Robot episode data:
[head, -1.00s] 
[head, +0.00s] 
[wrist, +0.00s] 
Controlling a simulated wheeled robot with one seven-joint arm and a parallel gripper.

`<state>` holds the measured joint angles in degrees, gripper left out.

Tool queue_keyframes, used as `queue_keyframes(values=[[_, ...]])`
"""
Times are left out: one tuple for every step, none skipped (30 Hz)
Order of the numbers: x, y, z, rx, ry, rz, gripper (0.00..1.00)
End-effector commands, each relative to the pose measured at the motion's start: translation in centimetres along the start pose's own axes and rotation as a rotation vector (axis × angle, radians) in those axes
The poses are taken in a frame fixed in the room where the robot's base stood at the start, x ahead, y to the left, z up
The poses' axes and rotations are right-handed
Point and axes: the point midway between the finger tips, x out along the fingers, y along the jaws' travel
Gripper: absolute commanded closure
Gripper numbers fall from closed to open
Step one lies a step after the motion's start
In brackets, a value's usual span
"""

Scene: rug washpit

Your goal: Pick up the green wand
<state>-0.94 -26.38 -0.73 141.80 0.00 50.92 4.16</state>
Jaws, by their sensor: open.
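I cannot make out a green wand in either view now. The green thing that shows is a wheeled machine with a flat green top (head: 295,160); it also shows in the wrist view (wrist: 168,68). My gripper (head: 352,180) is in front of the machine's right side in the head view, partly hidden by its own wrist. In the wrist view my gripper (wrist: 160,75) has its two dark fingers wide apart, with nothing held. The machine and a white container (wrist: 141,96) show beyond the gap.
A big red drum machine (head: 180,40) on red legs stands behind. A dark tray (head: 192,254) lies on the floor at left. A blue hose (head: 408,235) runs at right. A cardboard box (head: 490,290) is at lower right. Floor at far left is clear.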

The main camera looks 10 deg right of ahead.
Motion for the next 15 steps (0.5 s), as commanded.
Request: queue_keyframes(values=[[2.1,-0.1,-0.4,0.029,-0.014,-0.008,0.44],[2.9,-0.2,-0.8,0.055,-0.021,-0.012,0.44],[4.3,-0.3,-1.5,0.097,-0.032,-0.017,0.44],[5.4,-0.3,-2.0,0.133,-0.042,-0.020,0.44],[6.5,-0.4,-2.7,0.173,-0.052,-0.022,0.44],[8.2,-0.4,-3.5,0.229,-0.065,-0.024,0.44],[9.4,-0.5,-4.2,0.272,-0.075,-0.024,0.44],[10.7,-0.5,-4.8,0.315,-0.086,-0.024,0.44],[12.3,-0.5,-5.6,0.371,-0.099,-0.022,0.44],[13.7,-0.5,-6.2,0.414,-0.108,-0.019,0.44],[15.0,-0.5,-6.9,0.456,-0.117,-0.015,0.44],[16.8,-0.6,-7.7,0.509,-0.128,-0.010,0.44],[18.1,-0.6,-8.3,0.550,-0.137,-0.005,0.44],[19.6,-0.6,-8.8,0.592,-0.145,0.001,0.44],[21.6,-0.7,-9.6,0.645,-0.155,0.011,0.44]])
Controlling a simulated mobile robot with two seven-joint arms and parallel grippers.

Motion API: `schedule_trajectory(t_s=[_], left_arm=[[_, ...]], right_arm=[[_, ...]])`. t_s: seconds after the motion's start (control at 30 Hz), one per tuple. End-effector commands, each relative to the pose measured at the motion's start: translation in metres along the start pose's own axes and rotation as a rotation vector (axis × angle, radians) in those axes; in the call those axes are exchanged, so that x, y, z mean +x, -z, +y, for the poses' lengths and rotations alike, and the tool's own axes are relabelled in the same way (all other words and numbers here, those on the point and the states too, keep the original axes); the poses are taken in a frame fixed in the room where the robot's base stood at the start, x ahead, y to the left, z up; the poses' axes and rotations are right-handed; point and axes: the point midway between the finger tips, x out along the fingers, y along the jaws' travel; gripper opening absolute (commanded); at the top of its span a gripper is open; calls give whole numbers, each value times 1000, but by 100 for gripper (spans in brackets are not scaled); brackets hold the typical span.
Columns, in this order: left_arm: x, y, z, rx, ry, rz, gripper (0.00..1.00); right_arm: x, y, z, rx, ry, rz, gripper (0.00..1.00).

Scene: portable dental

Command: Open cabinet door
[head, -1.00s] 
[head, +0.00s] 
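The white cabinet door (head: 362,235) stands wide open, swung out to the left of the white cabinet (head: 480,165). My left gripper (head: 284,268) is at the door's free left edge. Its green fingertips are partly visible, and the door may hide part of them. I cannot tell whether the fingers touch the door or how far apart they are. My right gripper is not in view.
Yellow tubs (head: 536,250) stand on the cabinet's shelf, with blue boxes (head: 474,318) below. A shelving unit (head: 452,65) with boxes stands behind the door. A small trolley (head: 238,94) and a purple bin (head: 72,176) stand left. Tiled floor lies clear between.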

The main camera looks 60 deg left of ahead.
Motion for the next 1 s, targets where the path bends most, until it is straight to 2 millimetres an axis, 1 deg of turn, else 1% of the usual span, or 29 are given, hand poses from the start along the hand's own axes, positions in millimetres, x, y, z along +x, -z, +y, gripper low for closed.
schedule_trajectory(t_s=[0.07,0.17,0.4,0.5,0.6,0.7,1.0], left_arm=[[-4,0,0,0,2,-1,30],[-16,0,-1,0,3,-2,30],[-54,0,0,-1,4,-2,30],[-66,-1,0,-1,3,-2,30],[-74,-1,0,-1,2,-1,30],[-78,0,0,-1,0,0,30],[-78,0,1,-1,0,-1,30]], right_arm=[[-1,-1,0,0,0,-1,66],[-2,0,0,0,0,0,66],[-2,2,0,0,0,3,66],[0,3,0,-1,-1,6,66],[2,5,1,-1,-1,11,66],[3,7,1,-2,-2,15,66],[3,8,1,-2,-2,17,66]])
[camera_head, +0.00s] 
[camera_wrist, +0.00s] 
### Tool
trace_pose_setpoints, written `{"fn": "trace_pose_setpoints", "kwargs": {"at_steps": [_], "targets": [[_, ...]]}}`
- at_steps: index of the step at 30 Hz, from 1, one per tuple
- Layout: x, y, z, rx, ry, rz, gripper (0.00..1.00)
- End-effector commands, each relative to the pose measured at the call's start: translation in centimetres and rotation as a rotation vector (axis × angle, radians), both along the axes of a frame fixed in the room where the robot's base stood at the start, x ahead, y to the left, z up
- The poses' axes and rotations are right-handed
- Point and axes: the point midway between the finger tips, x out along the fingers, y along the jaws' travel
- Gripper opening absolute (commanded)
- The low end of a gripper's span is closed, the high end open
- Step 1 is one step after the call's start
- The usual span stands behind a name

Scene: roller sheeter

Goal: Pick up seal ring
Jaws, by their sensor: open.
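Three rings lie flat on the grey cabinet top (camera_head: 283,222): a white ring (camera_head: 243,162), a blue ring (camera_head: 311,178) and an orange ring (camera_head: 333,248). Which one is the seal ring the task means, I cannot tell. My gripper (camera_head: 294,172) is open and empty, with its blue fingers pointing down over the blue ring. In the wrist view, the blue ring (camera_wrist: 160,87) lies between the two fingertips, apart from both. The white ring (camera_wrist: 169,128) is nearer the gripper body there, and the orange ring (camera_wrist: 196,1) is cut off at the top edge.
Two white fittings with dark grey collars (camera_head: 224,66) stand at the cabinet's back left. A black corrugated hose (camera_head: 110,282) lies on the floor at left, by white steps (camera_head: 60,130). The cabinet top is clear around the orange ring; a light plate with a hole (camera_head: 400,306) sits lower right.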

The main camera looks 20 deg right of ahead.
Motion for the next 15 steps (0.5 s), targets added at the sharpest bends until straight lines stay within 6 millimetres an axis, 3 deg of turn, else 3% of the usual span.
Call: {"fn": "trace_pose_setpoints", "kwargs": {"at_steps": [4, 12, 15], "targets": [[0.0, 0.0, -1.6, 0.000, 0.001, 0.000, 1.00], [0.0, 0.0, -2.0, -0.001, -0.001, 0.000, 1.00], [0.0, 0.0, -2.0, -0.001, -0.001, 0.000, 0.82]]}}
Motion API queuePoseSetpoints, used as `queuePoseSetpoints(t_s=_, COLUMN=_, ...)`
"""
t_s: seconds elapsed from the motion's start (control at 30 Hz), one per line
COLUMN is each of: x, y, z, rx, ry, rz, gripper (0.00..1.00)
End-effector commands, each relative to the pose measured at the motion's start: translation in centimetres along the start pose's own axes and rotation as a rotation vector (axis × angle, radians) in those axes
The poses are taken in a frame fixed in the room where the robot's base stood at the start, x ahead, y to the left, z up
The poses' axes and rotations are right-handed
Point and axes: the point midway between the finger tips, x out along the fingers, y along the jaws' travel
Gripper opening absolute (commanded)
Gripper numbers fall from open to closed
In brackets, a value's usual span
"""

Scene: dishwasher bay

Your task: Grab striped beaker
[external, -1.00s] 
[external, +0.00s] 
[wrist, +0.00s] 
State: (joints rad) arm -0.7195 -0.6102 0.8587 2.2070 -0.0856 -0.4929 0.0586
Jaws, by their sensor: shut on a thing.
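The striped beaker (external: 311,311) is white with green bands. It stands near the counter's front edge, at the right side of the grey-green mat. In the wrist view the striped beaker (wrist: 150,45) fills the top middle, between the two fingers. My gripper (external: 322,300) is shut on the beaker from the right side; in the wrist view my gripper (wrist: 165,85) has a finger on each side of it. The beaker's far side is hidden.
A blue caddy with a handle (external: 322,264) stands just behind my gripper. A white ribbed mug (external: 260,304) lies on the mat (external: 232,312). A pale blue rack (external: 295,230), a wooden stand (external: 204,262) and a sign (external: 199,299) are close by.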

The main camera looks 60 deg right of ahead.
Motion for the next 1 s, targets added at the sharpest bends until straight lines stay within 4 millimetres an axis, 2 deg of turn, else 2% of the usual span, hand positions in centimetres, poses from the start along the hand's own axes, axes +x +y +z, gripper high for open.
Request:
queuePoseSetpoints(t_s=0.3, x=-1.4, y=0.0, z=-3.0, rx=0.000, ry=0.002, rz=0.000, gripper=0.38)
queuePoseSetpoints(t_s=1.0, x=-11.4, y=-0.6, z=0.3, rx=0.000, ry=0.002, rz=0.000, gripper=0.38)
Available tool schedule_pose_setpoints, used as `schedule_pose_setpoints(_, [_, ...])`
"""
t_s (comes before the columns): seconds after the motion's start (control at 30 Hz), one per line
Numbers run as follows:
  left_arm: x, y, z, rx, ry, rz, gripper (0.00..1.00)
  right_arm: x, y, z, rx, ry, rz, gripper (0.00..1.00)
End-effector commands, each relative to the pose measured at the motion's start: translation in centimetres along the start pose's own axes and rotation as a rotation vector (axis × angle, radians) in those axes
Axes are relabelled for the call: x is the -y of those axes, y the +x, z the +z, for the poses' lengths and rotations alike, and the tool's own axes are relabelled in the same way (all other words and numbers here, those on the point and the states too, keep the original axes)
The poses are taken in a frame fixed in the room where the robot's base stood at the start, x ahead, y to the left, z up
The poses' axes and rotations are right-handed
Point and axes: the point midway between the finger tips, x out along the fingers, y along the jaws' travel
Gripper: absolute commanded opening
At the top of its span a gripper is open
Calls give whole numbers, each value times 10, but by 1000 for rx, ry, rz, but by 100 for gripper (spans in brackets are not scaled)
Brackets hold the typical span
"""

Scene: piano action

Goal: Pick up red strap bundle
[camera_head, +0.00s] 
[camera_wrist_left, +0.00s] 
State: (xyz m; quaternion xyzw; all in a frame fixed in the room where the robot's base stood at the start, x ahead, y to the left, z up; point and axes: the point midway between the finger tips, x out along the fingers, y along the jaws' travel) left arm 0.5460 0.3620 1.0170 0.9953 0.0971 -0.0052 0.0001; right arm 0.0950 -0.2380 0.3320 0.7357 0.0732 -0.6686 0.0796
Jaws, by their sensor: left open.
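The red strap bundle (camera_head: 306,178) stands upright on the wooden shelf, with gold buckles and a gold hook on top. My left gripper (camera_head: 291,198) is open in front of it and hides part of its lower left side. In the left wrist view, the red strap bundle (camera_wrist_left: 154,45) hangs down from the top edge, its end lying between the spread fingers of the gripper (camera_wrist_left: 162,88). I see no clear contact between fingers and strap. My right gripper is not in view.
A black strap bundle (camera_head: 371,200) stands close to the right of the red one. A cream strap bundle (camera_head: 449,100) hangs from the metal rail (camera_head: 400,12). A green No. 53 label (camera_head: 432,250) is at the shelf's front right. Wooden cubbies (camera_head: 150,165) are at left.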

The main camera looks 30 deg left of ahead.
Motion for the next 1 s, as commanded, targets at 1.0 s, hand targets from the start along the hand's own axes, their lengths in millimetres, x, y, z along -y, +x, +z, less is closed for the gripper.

Direction:
Exact duplication is required for the lines above, from the line that contains "- Step 1 is one step after the call's start" to the line that contains "Goal: Pick up seal ring", inclusive; omit all others.

Solution to this exercise:
- Step 1 is one step after the call's start
- The usual span stands behind a name

Scene: roller sheeter

Goal: Pick up seal ring

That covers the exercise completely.